Me desesperé todavía más. ¿Cómo no pueden hacer más nada? Tienen que hacer algo. ¿Acaso ustedes no están para salvar vidas? Entonces sálvenla. ¡Tienen que salvarla! ¡Se los pido por favor! ¡Por Dios se los estoy pidiendo!
Me arrodillé. Ella estaba acostadita sobre el pasto del parque. Dormida. La besé. La besé muchas veces. Y a partir de ese momento no me acuerdo de nada más.
Durante años no me quise acordar de nada. Ni siquiera he podido hablar de Agustina con mis hijas Natalia y Candelaria. Con Natalia, que la encontró en el fondo de la pileta y la sacó. Con Candelaria, que siempre, y ese día también, se la pasaba desenredándole el pelo entre mimos. Y no pude porque Agustina todavía está aquí. En el alma. En el pecho.
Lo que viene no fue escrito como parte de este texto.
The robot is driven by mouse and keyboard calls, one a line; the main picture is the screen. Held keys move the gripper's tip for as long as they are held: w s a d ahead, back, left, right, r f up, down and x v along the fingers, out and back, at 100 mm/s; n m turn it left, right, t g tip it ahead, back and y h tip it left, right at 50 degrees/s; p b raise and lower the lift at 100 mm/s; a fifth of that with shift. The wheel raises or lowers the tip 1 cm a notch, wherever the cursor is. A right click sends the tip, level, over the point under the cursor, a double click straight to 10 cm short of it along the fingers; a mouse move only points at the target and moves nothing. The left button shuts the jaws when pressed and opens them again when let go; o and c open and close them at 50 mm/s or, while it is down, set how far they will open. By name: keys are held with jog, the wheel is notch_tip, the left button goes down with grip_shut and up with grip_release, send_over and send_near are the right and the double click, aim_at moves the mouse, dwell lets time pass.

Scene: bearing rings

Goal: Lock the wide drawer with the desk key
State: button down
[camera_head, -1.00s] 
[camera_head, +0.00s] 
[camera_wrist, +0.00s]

En los recuerdos. Está ahí y duele. Duele mucho.
Ya pasaron veintisiete años y sigue doliendo como el primer día. Sólo Dios sabe todo lo que duele. Y ninguno de los que la amamos volvimos a ser los mismos. Pero en mi caso, este dolor insoportable me enseñó a distinguir lo verdaderamente importante de lo que no lo es. Que lo único que no tiene remedio es la muerte. Y mucho menos la muerte de un hijo.
Después de semejante enormidad, está claro que no hay problema que no se pueda superar ni dificultad que no se pueda vencer. Para lograrlo, en la vida, en la política y en la función pública, lo único que hay que hacer es distinguir lo importante. Lo importante de verdad.